§ **What to produce**:
Starting with the line that includes "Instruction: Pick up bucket", write out every remaining line of the records below exactly as it appears, leaving out any images.

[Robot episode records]
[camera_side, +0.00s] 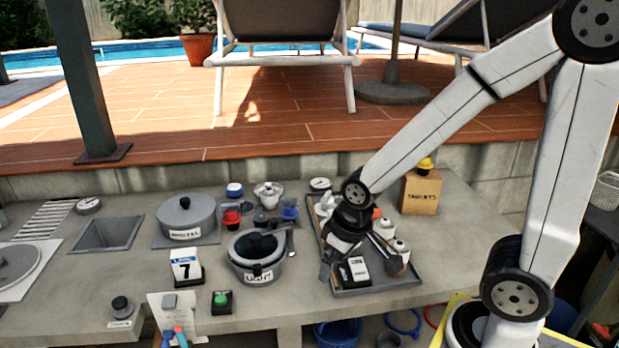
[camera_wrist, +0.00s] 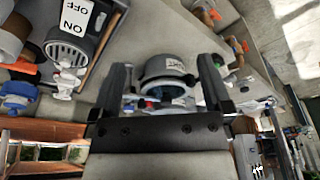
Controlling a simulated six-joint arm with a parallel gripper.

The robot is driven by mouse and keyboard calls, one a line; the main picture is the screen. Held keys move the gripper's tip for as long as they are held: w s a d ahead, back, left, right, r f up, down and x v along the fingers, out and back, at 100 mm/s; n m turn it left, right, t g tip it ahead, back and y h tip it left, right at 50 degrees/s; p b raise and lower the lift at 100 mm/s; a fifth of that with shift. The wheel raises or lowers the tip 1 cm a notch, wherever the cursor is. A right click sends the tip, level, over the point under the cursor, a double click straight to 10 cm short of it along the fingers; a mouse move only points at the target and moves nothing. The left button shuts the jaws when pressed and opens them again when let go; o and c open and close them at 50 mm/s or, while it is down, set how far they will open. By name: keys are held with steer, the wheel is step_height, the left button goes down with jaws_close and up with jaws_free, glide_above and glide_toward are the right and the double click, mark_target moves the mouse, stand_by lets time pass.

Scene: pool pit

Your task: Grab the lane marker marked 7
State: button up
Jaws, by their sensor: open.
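A labelled grey pot (camera_wrist: 168,66) appears beyond the fingers there. I cannot make out the marker in the wrist view.
The labelled pot (camera_side: 256,272) stands between my gripper and the marker. A lidded pot (camera_side: 186,214) is behind the marker, and a green button (camera_side: 221,300) is in front right. The crowded tray (camera_side: 378,290) lies below my gripper. A cardboard box (camera_side: 421,192) stands behind.

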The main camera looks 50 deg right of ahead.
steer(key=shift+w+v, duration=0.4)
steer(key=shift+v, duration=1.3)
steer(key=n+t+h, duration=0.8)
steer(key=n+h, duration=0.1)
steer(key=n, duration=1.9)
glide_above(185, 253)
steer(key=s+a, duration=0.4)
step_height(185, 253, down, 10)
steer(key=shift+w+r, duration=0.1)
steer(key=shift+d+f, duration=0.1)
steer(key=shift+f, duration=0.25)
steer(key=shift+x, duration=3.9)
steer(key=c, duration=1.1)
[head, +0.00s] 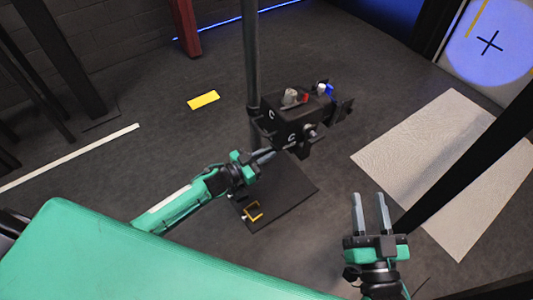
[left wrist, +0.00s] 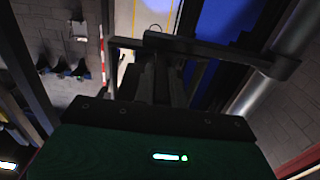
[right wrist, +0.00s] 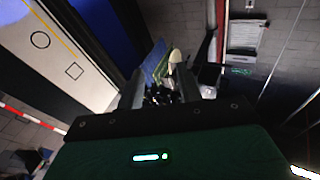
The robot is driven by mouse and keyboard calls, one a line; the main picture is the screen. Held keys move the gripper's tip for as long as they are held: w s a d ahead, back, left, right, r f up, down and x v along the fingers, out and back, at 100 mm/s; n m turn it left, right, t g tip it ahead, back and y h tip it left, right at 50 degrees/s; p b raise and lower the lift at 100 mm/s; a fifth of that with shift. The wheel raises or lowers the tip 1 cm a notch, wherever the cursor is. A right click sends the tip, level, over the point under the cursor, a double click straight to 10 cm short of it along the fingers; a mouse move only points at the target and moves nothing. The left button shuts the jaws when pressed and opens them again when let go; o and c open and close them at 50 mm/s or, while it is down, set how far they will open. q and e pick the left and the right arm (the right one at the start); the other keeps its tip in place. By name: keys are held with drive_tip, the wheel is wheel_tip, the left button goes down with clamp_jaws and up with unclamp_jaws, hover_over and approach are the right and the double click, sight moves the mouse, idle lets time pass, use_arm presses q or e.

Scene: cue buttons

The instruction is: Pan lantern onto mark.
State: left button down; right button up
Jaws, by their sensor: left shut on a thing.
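The black lantern (head: 292,122) sits on an upright pole, with grey, red and blue knobs on top. Its bluish-white light pool (head: 510,62) falls on a pale panel at the upper right. A black cross mark (head: 490,43) lies inside the pool. My left gripper (head: 264,157) is at the lantern's near side, shut on its handle. In the left wrist view a dark angled bar (left wrist: 215,50) crosses the left fingertips. My right gripper (head: 371,197) is open and empty, apart from the lantern. Its fingers also show spread in the right wrist view (right wrist: 160,85).
The pole (head: 251,55) rises behind the lantern. A yellow strip (head: 203,100) and a pale mat (head: 440,150) lie on the floor. A dark diagonal post (head: 470,160) stands right of my right gripper.

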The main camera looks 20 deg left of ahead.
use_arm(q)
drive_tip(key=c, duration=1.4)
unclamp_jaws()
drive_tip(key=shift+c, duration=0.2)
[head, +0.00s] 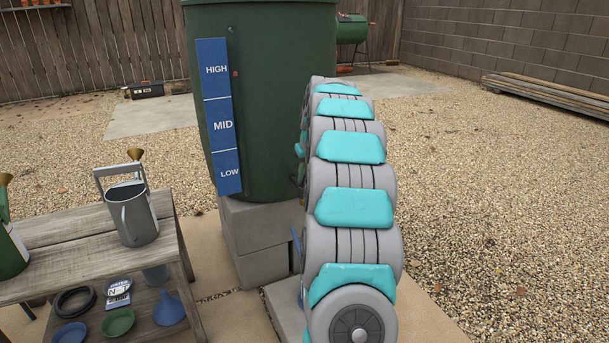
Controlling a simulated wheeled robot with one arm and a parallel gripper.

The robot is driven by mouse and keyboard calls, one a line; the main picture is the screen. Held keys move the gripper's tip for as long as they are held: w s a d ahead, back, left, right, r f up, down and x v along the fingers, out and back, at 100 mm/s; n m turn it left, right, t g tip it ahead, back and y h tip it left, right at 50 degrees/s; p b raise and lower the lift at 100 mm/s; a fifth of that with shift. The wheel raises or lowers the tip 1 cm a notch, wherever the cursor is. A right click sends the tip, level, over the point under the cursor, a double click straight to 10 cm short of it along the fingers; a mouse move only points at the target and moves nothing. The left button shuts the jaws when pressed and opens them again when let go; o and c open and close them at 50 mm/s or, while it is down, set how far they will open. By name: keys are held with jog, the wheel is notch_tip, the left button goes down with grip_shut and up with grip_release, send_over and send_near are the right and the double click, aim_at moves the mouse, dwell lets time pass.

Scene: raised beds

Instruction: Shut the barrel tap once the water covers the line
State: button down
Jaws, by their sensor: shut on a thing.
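The green barrel (275,90) stands on grey blocks (255,235) at the top middle. A blue strip (218,115) on its front reads HIGH, MID and LOW, with thin pale lines between the bands. My arm reaches up in front of the barrel's right side and covers that part of it. My gripper is hidden behind the arm, and I cannot make out the tap. No water shows. A thin blue edge shows just left of the arm, low down, above a grey slab (284,306); I cannot tell what it belongs to.
A wooden bench (60,275) at the left holds a grey watering can (132,212) and part of a green can (10,245). Its lower shelf has a blue funnel (168,308), dishes and a coiled hose (75,301). Open gravel (500,200) lies to the right.

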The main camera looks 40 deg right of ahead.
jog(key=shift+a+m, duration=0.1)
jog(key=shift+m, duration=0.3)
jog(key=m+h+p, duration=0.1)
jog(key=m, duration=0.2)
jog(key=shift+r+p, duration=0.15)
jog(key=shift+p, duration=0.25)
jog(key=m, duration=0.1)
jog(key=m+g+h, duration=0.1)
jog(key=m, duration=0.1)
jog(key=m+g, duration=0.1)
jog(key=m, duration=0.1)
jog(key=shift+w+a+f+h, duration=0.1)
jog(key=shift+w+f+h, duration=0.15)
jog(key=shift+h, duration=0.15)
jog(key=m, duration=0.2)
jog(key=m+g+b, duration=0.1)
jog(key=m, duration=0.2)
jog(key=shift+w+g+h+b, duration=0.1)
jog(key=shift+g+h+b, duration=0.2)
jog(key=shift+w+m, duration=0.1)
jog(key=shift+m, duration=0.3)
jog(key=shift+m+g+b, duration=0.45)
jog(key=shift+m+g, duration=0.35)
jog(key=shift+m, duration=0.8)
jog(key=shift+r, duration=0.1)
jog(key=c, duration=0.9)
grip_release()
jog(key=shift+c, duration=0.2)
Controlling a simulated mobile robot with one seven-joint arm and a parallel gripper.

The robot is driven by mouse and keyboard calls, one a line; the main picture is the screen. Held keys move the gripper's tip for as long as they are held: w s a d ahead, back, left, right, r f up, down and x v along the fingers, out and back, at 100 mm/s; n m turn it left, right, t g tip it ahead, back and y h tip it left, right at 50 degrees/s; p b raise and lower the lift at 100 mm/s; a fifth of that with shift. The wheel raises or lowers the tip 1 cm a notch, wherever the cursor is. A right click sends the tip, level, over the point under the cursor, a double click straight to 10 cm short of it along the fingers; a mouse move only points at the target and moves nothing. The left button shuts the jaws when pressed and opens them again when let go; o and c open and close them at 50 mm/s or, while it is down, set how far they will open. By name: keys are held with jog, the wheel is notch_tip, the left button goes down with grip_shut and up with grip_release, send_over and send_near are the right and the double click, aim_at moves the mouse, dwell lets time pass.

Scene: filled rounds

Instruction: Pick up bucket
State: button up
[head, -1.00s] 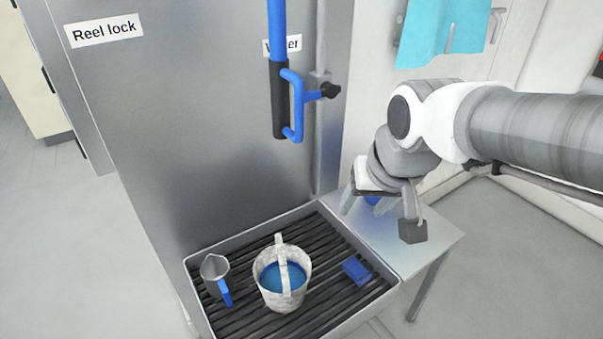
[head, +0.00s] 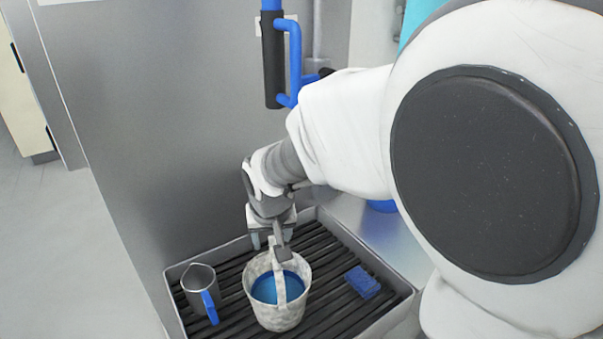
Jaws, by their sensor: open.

§ **Exercise output**:
Instruction: Pick up bucket
State: button up
[head, -1.00s] 
[head, +0.00s] 
Jaws, by their sensor: open.

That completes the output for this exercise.